## START

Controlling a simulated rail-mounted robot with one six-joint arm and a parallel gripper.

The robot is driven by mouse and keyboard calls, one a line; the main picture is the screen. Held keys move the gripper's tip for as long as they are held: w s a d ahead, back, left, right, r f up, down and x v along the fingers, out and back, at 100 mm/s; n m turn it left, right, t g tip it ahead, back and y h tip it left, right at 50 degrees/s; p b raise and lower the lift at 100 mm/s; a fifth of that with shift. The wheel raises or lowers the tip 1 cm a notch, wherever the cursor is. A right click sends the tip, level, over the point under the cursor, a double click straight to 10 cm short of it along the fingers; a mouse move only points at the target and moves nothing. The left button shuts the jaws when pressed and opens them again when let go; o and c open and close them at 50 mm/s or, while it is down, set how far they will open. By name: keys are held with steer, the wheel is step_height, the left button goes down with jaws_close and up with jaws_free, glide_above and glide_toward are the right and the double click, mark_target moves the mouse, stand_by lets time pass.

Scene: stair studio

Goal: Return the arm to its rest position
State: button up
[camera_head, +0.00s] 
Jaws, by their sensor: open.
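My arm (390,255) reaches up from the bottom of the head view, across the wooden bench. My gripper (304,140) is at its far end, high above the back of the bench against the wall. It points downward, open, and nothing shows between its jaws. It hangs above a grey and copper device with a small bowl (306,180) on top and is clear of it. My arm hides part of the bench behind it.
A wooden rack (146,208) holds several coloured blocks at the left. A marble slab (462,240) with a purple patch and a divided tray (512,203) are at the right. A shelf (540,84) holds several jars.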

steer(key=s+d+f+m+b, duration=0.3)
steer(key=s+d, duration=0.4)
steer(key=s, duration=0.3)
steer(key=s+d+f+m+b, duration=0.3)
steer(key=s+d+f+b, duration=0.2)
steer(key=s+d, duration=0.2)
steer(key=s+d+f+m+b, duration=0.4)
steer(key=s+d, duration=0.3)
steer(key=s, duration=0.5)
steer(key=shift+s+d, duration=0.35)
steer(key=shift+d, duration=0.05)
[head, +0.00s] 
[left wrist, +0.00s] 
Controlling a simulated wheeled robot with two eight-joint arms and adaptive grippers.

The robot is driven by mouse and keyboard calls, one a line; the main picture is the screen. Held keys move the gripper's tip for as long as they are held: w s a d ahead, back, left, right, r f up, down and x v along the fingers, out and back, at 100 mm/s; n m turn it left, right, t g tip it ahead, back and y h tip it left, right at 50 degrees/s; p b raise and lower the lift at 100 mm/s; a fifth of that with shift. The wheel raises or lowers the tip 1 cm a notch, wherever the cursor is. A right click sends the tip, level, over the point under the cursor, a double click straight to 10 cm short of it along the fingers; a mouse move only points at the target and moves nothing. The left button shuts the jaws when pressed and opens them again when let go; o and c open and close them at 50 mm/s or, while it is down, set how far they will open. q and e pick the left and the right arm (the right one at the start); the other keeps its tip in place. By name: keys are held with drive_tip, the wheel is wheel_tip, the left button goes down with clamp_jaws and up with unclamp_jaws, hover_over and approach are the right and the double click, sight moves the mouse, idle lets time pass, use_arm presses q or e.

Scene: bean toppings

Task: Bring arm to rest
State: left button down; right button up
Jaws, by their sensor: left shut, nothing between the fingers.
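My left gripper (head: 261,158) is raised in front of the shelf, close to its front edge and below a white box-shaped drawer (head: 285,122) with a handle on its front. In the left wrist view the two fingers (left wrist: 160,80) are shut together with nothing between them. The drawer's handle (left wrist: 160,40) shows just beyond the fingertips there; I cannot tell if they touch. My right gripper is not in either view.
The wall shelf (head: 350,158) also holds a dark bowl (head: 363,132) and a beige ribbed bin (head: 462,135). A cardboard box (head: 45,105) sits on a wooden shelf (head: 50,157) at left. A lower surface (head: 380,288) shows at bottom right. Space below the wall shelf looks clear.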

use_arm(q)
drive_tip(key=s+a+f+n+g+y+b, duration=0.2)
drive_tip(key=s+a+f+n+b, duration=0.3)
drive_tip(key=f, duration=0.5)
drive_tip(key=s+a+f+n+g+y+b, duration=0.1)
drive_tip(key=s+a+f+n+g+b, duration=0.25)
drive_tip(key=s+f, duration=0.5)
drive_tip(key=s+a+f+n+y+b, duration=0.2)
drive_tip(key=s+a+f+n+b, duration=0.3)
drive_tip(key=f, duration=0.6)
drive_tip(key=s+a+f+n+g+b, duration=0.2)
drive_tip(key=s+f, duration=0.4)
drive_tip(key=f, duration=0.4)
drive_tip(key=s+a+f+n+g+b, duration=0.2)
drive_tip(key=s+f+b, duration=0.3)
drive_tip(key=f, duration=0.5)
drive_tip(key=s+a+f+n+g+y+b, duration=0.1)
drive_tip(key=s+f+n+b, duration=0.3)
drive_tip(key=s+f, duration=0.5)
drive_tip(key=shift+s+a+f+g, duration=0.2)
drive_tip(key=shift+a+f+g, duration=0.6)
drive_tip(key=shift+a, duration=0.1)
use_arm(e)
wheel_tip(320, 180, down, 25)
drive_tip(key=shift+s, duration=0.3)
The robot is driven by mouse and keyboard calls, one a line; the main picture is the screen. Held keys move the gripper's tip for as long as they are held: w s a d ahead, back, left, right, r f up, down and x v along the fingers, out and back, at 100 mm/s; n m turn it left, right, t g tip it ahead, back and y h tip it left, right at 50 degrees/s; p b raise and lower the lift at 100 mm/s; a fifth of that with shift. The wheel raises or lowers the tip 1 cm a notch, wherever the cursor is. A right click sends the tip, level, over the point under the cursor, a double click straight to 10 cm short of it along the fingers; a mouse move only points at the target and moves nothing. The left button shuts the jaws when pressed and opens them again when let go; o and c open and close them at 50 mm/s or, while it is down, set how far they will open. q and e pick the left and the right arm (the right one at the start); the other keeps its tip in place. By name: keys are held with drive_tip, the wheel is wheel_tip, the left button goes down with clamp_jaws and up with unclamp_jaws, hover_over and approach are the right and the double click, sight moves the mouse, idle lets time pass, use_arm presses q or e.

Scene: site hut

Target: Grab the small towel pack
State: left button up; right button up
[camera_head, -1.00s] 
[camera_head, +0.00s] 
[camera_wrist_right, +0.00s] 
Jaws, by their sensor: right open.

## END

- Do this
Take the line that contains "[left wrist, +0.00s]", the line that contains "Controlling a simulated wheeled", and all lines between, and give them again exactly; include no other line.

- Response
[left wrist, +0.00s] 
Controlling a simulated wheeled robot with two eight-joint arms and adaptive grippers.

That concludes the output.